According to records filed in the case, LEWIS was first stopped and arrested by Seattle Police on May 22, 2006. LEWIS was pulled over after being spotted near Club Chocolate City – the now demolished night club that was notorious for drug dealing. LEWIS fled from the officer who initiated the stop, hitting him with the car door. Ultimately, LEWIS crashed his car. Officers located approximately $2500 of crack cocaine under the passenger seat. LEWIS was arrested after running from the car. Just weeks after bailing out of jail on that charge, on June 22, 2006, LEWIS shot a man in Barrett Park in Seattle. The man was rushed to Harborview and survived. LEWIS was identified as the shooter, but was not located.

While LEWIS was being sought in the shooting, he was involved in a hit and run accident on June 30, 2006, on Martin Luther King Jr. Way in Seattle. The motorist who was rear-ended, attempted to follow LEWIS to get his license plate number. LEWIS drove at high speeds on city streets, nearly hitting pedestrians. The accident victim stopped following, but moments later, LEWIS ran through a stop sign and broadsided another car – seriously injuring the driver. LEWIS ran from the scene, but was later located and arrested. LEWIS was released before charges were filed, but was taken into custody July 7, 2006, when he went to visit his state parole officer. In his car officers found crack cocaine and a handgun.

In state court LEWIS pleaded guilty to vehicular assault and was sentenced to seven years in prison. Following that sentencing, federal prosecutors charged LEWIS with drug and gun crimes related to the crime spree. As part of the resolution of the case, LEWIS pleaded guilty to assault in King County Superior Court for the shooting in the city park. He was sentenced last month to ten years in prison. The sentence will run concurrent with the federal sentence.

In support of the lengthy sentence, Assistant United States Attorney Andrew Colasurdo wrote to the court about LEWIS’ lengthy criminal history. “Lewis’ criminal history speaks for itself. It is incredibly long and riddled with drugs, firearms and many horrendous acts of violence. Despite spending much of the last 20 years in custody he has now amassed 33 criminal convictions, including 13 felonies. In addition, he has been arrested on 24 other occasions and has had 32 other charges dismissed, including 7 felony charges. Unfortunately, his criminal past has proven that substantial periods of incarceration have not deterred him from continuing to sell drugs, possess firearms, and commit violent crimes.”

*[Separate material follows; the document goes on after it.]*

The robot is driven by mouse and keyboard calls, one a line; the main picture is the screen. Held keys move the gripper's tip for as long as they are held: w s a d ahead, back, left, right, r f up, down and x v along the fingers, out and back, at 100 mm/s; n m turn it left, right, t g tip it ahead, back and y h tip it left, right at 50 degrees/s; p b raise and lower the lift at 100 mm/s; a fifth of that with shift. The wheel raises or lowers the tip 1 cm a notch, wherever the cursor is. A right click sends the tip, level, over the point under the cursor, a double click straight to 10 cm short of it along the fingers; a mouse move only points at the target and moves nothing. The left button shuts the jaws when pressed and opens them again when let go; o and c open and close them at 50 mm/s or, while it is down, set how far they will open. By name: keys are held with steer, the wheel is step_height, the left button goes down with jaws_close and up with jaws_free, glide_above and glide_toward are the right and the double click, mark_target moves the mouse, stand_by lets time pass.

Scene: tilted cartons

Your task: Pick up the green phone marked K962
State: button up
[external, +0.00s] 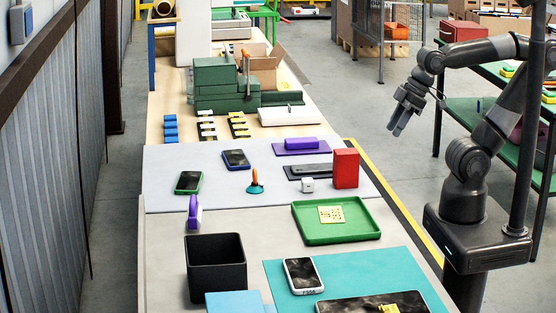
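A phone with a green edge and a dark screen (188,182) lies flat at the left of the light grey mat. Any marking on it is too small to read. My gripper (396,130) hangs in the air to the right of the table, fingers pointing down and far from the green phone. Nothing shows between its fingers, but the spread of the fingers is too small to tell. A blue-edged phone (236,160) lies on the same mat, right of and behind the green one. A white phone (303,275) lies on the teal mat in front.
A purple object (193,214) and a black bin (216,267) stand in front of the green phone. Bare mat surrounds the green phone.

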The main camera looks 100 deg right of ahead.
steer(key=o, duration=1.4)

Speaking in court before sentencing, LEWIS said, “I apologize to the community that feels I terrorized them and put them in danger.”

LEWIS was prosecuted as part of the Project Safe Neighborhoods program. Unveiled in May 2001, Project Safe Neighborhoods (PSN), is a comprehensive and strategic approach to gun law enforcement. PSN is a nationwide commitment to reduce gun crime in America by networking both new and existing local programs that target gun crime and then providing them with the resources and tools they need to succeed. Implementation at the local level -- in this case, in King County-- has fostered close partnerships between federal, state and local prosecutors and law enforcement.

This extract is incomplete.